Lexical knowledge, lexical access speed, and perceptual restoration
The current data add to the evidence that lexical knowledge is important during perceptual restoration (Benard et al., 2014; Nagaraj and Magimairaj, 2017; Bologna et al., 2018; Jaekel et al., 2018). Under the ELU model, lexical knowledge is thought to support explicit working memory reprocessing within the episodic buffer (Rönnberg et al., 2013). This explicit reprocessing identifies likely and unlikely lexical candidates for the missing speech segments and attempts to reconcile segments into a cohesive, logical whole across the entire utterance (Bashford et al., 1992; Zhang and Samuel, 2018).
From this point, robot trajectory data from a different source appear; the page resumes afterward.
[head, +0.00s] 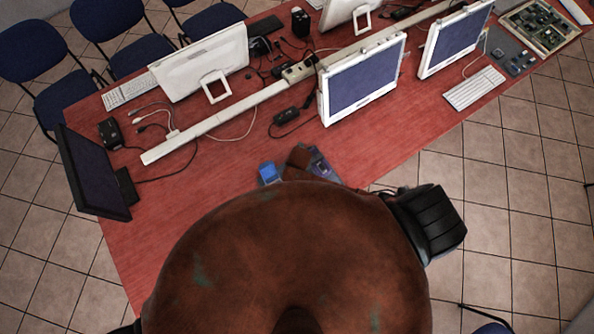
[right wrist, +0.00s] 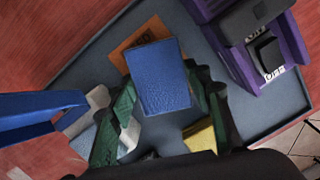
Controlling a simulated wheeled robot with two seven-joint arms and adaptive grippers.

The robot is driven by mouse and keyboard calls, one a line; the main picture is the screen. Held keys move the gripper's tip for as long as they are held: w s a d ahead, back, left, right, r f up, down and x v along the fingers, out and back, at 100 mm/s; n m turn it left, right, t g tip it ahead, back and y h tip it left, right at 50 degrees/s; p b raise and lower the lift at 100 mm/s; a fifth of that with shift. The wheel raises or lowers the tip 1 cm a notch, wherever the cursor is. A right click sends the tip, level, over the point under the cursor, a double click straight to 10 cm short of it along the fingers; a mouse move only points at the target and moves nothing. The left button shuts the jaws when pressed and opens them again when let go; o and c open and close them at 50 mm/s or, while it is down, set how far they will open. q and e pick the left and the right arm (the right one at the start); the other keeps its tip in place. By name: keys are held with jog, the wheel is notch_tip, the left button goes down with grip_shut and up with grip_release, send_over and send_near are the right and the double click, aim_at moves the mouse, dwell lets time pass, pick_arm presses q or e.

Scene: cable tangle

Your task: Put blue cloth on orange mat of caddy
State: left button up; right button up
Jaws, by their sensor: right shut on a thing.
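The blue cloth (right wrist: 160,72) shows in the right wrist view as a folded, block-like rectangle. My right gripper (right wrist: 161,98) is shut on it, with green fingers on either side. An orange mat (right wrist: 122,50) with dark lettering lies behind the cloth on the grey caddy (right wrist: 90,55). The cloth covers much of the mat, and I cannot tell whether they touch. My left gripper is not in view.
A purple holder (right wrist: 240,50) with a black insert stands on the caddy's right side. A yellow piece (right wrist: 200,137) lies near the front. A blue object (right wrist: 35,105) is at left. Monitors (head: 362,80) and cables stand farther back on the red table (head: 200,195).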

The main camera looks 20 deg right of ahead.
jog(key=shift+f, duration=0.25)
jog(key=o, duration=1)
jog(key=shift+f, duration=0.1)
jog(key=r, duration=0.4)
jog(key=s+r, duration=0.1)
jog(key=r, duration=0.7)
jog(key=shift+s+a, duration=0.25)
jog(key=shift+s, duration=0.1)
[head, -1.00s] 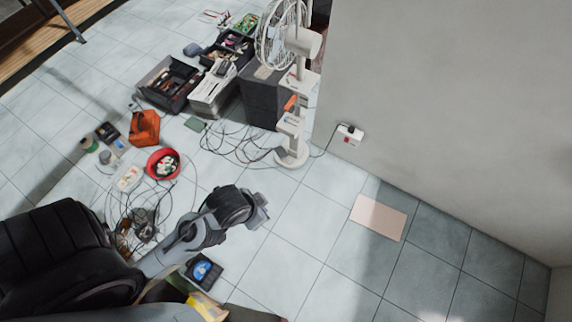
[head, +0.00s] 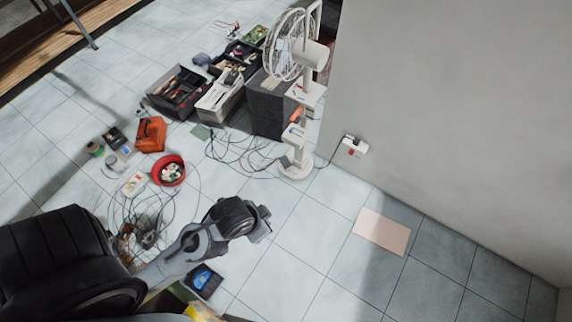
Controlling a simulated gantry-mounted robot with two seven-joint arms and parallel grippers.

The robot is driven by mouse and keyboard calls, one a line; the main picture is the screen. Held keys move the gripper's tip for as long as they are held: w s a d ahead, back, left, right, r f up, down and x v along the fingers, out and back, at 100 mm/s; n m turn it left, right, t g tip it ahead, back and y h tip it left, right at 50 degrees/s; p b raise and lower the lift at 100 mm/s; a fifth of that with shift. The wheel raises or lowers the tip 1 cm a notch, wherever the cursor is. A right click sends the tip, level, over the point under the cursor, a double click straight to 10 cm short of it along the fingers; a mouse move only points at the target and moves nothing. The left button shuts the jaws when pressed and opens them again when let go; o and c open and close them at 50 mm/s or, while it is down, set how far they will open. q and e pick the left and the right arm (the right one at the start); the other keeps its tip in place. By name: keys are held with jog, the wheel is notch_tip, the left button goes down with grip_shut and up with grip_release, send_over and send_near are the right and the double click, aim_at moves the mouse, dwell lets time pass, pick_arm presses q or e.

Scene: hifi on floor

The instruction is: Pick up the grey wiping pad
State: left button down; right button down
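A small flat grey-green square (head: 201,131) lies on the floor between the grey toolbox and the orange case. It may be the grey wiping pad, but I cannot tell for sure at this size. My left gripper (head: 264,224) is in the head view, above the tiles at the lower centre, apart from the square and below it in the picture. I see nothing held in it, but its fingers are too small and turned to show whether they are open. My right gripper is not in view.
A white fan (head: 299,130) stands by the wall near a socket box (head: 353,147). Loose cables (head: 240,150) lie on the floor. A red bowl (head: 168,170), an orange case (head: 150,134) and toolboxes (head: 220,98) stand left. A pinkish sheet (head: 381,231) lies right, with clear tiles around.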

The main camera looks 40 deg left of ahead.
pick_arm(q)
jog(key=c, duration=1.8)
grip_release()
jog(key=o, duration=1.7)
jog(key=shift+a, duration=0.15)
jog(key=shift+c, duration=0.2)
In this way, the most lexically and contextually appropriate candidate can then be chosen by comparing options at the sentence level rather than just the gap level, thereby improving perceptual restoration across the entire utterance (Bashford and Warren, 1987).
For the silent gap interrupted conditions where lexical knowledge was strongly predictive, it is feasible that for listeners with greater lexical knowledge that a larger set of possible lexical candidates might be identified in the silent gap conditions than for listeners with poorer vocabularies. For the noise burst sentences where lexical knowledge was less predictive, it is possible that the noise burst itself may create enough illusory perceptual continuity that the correct lexical candidate can be more easily identified for all listeners, regardless of vocabulary size (Bashford et al., 1996). Alternatively, listeners with greater lexical knowledge may be less susceptible to misidentification of word boundaries in the silent gap conditions, making them better able to activate appropriate lexical candidates despite incomplete lexical neighborhood activation (Clarke et al., 2016). This alternative hypothesis follows the Neighborhood Activation Model, which suggests that listeners with greater lexical knowledge, even without priming, are better able to activate lexical neighborhoods with incomplete information, and that this effect is only detectable in the silent gap interrupted conditions because the noise burst sentences facilitate enough lexical neighborhood activation for all listeners (Luce and Pisoni, 1998; Luce et al., 2000).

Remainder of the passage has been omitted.